— Work to do —
Copy the data below exactly, omitting any picture it contains.

— Material for this exercise —
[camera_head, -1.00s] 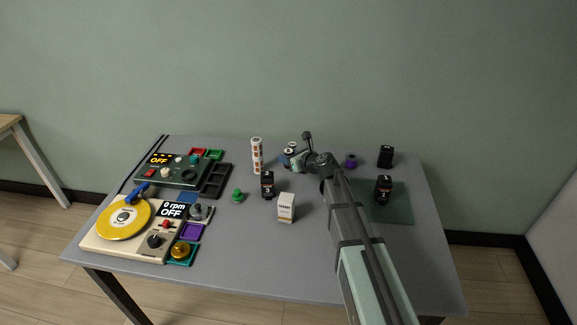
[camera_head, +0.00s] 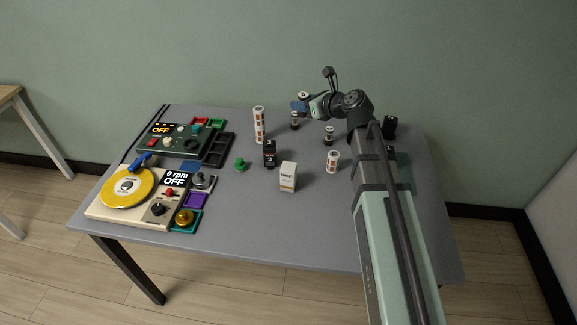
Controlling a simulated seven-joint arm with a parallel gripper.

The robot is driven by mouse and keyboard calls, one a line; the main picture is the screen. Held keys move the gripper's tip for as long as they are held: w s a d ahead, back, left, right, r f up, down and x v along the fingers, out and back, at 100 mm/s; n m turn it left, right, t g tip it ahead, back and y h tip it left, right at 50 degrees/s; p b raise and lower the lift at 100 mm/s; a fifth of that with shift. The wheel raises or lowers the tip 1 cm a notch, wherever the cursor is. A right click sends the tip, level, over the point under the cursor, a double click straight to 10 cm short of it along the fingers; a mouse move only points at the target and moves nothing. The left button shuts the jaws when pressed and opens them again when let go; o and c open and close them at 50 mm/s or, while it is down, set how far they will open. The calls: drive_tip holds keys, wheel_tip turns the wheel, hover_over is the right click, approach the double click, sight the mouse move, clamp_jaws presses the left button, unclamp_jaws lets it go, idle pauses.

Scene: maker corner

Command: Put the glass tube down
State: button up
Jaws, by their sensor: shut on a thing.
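My gripper (camera_head: 301,105) is raised above the back middle of the table, to the left of my arm's wrist. It is shut on a small thing with a pale, dark-marked top, which I take to be the glass tube (camera_head: 303,95). Only its upper part shows; the blue finger and gripper body hide the rest. A small dark and pale cylinder (camera_head: 295,121) stands on the table just below the gripper in the picture. A similar one (camera_head: 328,136) stands to its right.
A tall orange-and-white stack (camera_head: 259,125), a black bottle (camera_head: 270,154), a white box (camera_head: 288,177), a green knob (camera_head: 240,165) and a white-orange cylinder (camera_head: 333,161) stand mid-table. Devices and trays fill the left. A black container (camera_head: 390,127) is at right. Bare table (camera_head: 290,230) lies in front.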

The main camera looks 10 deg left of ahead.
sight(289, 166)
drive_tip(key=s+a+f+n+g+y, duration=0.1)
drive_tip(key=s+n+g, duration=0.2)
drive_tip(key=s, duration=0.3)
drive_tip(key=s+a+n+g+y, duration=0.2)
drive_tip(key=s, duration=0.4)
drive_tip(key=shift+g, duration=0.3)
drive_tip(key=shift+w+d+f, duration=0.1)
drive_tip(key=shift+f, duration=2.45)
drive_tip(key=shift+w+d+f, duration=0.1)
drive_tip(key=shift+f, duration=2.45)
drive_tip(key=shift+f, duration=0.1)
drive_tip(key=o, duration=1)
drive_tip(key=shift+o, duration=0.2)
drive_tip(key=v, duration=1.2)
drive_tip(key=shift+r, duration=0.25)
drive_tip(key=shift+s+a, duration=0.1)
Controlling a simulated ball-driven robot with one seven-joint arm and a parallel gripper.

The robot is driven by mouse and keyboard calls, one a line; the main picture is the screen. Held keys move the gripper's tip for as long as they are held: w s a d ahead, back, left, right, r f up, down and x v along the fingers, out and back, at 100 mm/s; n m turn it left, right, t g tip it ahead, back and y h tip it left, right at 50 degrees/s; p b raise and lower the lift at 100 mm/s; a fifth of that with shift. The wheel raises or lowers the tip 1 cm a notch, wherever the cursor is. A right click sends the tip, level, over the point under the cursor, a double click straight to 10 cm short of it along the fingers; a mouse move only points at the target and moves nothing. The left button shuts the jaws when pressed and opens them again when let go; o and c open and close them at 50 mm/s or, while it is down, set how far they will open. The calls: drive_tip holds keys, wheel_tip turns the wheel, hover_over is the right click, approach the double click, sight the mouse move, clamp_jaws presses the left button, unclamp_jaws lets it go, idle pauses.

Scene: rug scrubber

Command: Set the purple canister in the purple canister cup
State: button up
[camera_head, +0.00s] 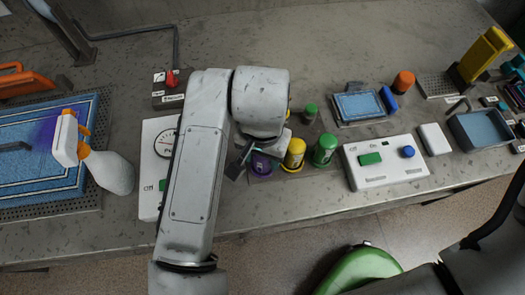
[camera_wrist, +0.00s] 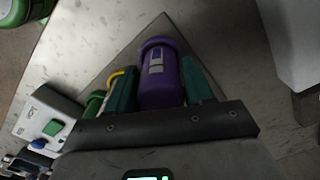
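The purple canister (camera_wrist: 161,80) lies between the two teal fingers of my gripper (camera_wrist: 160,75) in the wrist view, with both fingers close against its sides. In the head view the purple canister (camera_head: 262,164) shows just below my wrist, partly hidden by my gripper (camera_head: 246,158). It is at the left end of a row with a yellow canister (camera_head: 294,152) and a green canister (camera_head: 324,150). I cannot make out the purple cup apart from the canister, nor whether the canister sits in it.
A white box with a green button and a blue knob (camera_head: 386,163) stands right of the canisters. A white gauge box (camera_head: 158,150) is partly behind my arm.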

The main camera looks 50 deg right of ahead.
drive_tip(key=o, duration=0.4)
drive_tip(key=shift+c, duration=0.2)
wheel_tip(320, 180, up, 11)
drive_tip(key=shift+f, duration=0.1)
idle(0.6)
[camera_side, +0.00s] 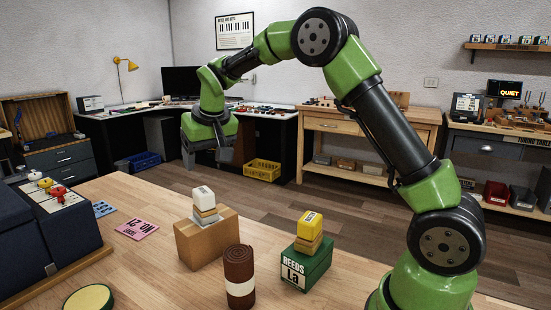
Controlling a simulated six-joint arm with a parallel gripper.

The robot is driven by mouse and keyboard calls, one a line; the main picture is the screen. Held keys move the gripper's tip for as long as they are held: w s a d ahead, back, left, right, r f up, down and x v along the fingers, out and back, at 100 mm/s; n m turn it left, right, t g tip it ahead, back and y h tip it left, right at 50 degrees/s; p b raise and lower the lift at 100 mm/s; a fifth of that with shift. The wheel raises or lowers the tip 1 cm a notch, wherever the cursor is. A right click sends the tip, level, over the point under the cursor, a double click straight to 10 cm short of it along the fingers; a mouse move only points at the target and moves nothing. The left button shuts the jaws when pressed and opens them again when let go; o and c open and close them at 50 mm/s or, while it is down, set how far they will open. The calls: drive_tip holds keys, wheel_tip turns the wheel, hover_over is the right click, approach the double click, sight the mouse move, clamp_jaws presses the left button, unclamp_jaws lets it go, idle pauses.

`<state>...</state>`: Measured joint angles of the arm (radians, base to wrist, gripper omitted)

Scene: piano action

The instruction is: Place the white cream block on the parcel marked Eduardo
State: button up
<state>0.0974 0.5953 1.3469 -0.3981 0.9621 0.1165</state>
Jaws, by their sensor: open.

— Expected output —
[camera_head, -1.00s] 
[camera_head, +0.00s] 
Controlling a simulated seven-joint arm with a parallel gripper.

The robot is driven by mouse and keyboard calls, one a line; the main picture is the screen. Held keys move the gripper's tip for as long as they are held: w s a d ahead, back, left, right, r f up, down and x v along the fingers, out and back, at 100 mm/s; n m turn it left, right, t g tip it ahead, back and y h tip it left, right at 50 degrees/s; p b raise and lower the lift at 100 mm/s; a fifth of that with shift. The wheel raises or lowers the tip 1 cm a notch, wherever the cursor is. A right click sends the tip, level, over the point under the cursor, a double click straight to 10 cm short of it along the fingers; a mouse move only points at the target and moves nothing. The left button shuts the jaws when pressed and opens them again when let go; o and c open and close them at 50 mm/s or, while it is down, set how far they will open. The calls: drive_tip holds keys, wheel_tip turns the wheel, hover_over is the right click, approach the double click, sight the mouse move, clamp_jaws presses the left button, unclamp_jaws lets it go, idle pauses.

Scene: maker corner

Command: Put the glass tube down
State: button up
Jaws, by their sensor: shut on a thing.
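My gripper (camera_head: 301,105) is raised above the back middle of the table, to the left of my arm's wrist. It is shut on a small thing with a pale, dark-marked top, which I take to be the glass tube (camera_head: 303,95). Only its upper part shows; the blue finger and gripper body hide the rest. A small dark and pale cylinder (camera_head: 295,121) stands on the table just below the gripper in the picture. A similar one (camera_head: 328,136) stands to its right.
A tall orange-and-white stack (camera_head: 259,125), a black bottle (camera_head: 270,154), a white box (camera_head: 288,177), a green knob (camera_head: 240,165) and a white-orange cylinder (camera_head: 333,161) stand mid-table. Devices and trays fill the left. A black container (camera_head: 390,127) is at right. Bare table (camera_head: 290,230) lies in front.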

The main camera looks 10 deg left of ahead.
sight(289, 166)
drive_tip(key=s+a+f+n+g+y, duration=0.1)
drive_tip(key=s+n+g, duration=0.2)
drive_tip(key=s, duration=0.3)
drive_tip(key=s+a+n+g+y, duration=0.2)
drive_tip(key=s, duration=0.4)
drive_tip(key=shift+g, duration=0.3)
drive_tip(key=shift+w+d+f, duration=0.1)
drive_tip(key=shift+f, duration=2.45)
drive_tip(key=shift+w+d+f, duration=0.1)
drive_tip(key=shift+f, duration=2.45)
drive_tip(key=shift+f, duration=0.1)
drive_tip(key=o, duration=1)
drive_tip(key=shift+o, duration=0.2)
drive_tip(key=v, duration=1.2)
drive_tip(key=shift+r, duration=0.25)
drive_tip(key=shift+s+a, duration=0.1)
Controlling a simulated ball-driven robot with one seven-joint arm and a parallel gripper.

The robot is driven by mouse and keyboard calls, one a line; the main picture is the screen. Held keys move the gripper's tip for as long as they are held: w s a d ahead, back, left, right, r f up, down and x v along the fingers, out and back, at 100 mm/s; n m turn it left, right, t g tip it ahead, back and y h tip it left, right at 50 degrees/s; p b raise and lower the lift at 100 mm/s; a fifth of that with shift. The wheel raises or lowers the tip 1 cm a notch, wherever the cursor is. A right click sends the tip, level, over the point under the cursor, a double click straight to 10 cm short of it along the fingers; a mouse move only points at the target and moves nothing. The left button shuts the jaws when pressed and opens them again when let go; o and c open and close them at 50 mm/s or, while it is down, set how far they will open. The calls: drive_tip holds keys, wheel_tip turns the wheel, hover_over is the right click, approach the double click, sight the mouse move, clamp_jaws presses the left button, unclamp_jaws lets it go, idle pauses.

Scene: rug scrubber

Command: Set the purple canister in the purple canister cup
State: button up
[camera_head, +0.00s] 
[camera_wrist, +0.00s] 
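The purple canister (camera_wrist: 161,80) lies between the two teal fingers of my gripper (camera_wrist: 160,75) in the wrist view, with both fingers close against its sides. In the head view the purple canister (camera_head: 262,164) shows just below my wrist, partly hidden by my gripper (camera_head: 246,158). It is at the left end of a row with a yellow canister (camera_head: 294,152) and a green canister (camera_head: 324,150). I cannot make out the purple cup apart from the canister, nor whether the canister sits in it.
A white box with a green button and a blue knob (camera_head: 386,163) stands right of the canisters. A white gauge box (camera_head: 158,150) is partly behind my arm.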

The main camera looks 50 deg right of ahead.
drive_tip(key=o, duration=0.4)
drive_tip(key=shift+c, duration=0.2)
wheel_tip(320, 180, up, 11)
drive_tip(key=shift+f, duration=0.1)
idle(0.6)
[camera_side, +0.00s] 
Controlling a simulated six-joint arm with a parallel gripper.

The robot is driven by mouse and keyboard calls, one a line; the main picture is the screen. Held keys move the gripper's tip for as long as they are held: w s a d ahead, back, left, right, r f up, down and x v along the fingers, out and back, at 100 mm/s; n m turn it left, right, t g tip it ahead, back and y h tip it left, right at 50 degrees/s; p b raise and lower the lift at 100 mm/s; a fifth of that with shift. The wheel raises or lowers the tip 1 cm a notch, wherever the cursor is. A right click sends the tip, level, over the point under the cursor, a double click straight to 10 cm short of it along the fingers; a mouse move only points at the target and moves nothing. The left button shuts the jaws when pressed and opens them again when let go; o and c open and close them at 50 mm/s or, while it is down, set how far they will open. The calls: drive_tip holds keys, wheel_tip turns the wheel, hover_over is the right click, approach the double click, sight the mouse move, clamp_jaws presses the left button, unclamp_jaws lets it go, idle pauses.

`<state>...</state>`: Measured joint angles of the arm (radians, base to wrist, gripper omitted)

Scene: piano action

The instruction is: Place the white cream block on the parcel marked Eduardo
State: button up
<state>0.0974 0.5953 1.3469 -0.3981 0.9621 0.1165</state>
Jaws, by their sensor: open.

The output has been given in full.